Daí, insisto, a importância deste Foro e da América Latina. Não me canso de repetir que a salvação do planeta ou vem da América Latina, ou não vem de nenhum lugar. A Europa está exausta, a China não quer, os Estados Unidos tampouco e a África não pode. A América Latina é o continente que sofreu o problema neoliberal e conseguiu superá-lo. É o continente que tem a memória do que é o modelo neoliberal e, além disso, tem a memória dos povos originários que lembram a necessidade de respeitar a Pacha Mama. Essa conjunção de memória ancestral e de memória de curto prazo do modelo neoliberal situa a América Latina como um lugar central para encontrar as alternativas.
Nos debates do Foro temos visto uma grande preocupação das pessoas pelo futuro da governabilidade dos governos progressistas. Há uma mescla de medo e ansiedade.
O problema reside em que os governos atuais de mudança têm que administrar o aparato estatal herdado e as pressões atuais. Aí há um conflito porque os movimentos sociais que apoiaram na América Latina os governos da transformação, frequentemente reclamavam também uma parte desse modelo passado. Quem se encarrega então das novas demandas? Do que se trata? Reativar um modelo de consumo que as pessoas consideram perdido, ou reconstruir a realidade?
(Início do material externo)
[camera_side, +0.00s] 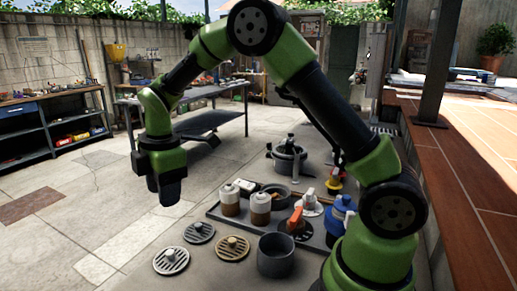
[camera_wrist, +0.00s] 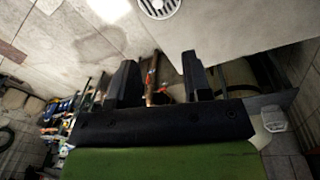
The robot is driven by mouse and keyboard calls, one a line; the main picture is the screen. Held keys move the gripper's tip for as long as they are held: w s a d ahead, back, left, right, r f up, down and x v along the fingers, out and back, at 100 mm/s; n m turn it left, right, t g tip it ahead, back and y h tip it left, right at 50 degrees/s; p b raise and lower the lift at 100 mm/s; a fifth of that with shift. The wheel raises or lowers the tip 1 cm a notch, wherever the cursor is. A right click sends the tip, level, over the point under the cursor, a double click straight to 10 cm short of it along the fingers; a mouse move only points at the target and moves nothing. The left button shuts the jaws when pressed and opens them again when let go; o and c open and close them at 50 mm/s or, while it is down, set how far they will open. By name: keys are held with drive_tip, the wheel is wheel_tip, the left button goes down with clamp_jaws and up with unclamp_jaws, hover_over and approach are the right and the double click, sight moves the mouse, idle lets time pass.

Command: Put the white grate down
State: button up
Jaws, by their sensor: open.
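A pale round slotted disc, apparently this grate, shows at the top edge of the wrist view (camera_wrist: 158,7), partly cut off. My gripper (camera_side: 167,192) hangs above the paving, up and left of the grate and apart from it. In the wrist view my gripper's fingers (camera_wrist: 157,78) stand wide apart with nothing held between them.
A grey-green grate (camera_side: 199,232) and a tan grate (camera_side: 233,248) lie close by. A dark pot (camera_side: 276,255) stands right of them. A tray (camera_side: 213,213) bears jars and valve parts. A large pot (camera_side: 289,160) stands behind. The paving to the left is clear.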

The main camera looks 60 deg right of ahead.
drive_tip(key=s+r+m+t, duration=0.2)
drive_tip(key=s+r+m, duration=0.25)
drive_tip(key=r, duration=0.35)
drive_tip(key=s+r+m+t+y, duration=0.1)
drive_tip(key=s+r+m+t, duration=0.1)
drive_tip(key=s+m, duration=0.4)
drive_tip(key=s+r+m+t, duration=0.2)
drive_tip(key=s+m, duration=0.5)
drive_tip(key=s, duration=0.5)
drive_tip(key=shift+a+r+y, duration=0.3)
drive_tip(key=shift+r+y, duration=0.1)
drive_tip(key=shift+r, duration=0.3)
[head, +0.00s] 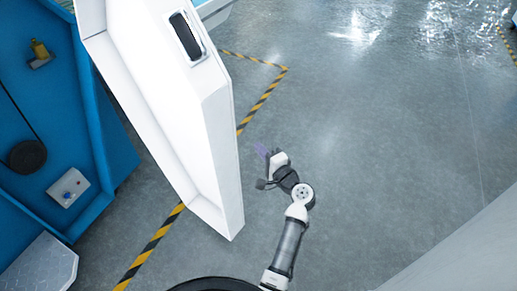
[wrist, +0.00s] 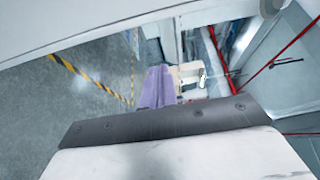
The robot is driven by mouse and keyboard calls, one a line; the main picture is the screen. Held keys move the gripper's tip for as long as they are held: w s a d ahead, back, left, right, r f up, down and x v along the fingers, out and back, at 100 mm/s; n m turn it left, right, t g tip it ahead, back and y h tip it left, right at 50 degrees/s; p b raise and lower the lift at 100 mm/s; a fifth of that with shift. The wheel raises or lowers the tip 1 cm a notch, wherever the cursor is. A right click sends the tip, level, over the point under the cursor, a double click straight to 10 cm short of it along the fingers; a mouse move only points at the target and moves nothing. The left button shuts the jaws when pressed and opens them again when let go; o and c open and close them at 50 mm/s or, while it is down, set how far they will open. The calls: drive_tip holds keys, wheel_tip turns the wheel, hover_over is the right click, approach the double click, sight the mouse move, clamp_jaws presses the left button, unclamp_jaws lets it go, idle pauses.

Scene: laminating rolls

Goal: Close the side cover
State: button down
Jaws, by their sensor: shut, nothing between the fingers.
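The side cover (head: 175,110) is a large white panel with a dark recessed handle (head: 187,36). In the head view it stands swung out from the blue machine, with floor visible between them near the bottom. My gripper (head: 262,151) is just right of the cover's edge, apart from it in the picture; I cannot tell the true gap. Its purple fingers (wrist: 155,88) are shut and empty in the wrist view. A pale panel (wrist: 90,28), probably the cover, crosses the top of that view.
The blue machine (head: 115,140) fills the left, with a black round part (head: 27,156) and a small grey box (head: 69,188). Yellow-black tape (head: 262,98) marks the floor. Open grey floor (head: 390,120) lies right. Red cables (wrist: 292,40) show in the wrist view.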

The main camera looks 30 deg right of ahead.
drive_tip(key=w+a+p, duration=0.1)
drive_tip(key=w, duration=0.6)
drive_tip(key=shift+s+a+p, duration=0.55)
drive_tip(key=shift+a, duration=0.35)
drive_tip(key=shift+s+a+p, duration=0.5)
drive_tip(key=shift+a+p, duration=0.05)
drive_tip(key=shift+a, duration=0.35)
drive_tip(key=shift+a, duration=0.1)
Os problemas atuais de Evo Morales, Correa, Cristina Fernández de Kirchner respondem a esses problemas mal resolvidos entre a gestão do passado, a gestão do presente e a do futuro. Creio que seria um erro apoiar-se em um movimento social para oferecer-lhe somente o que o modelo anterior deixou de prometer-lhe. Assim estaria se construindo o que fez Margaret Thatcher. Satisfazer as bases da demanda social sem educar com os novos valores da alternativa que queremos construir pode repetir aqui o que ocorreu na Europa: a esquerda construiu a sociedade das classes médias, mas depois essas classes médias chutaram a escada para que os que viessem atrás não tivessem mais oportunidades. Essas classes médias se converteram em novos proprietários sem ideologia. Por isso é essencial um trabalho de tradução entre os diferentes sujeitos que portam a emancipação.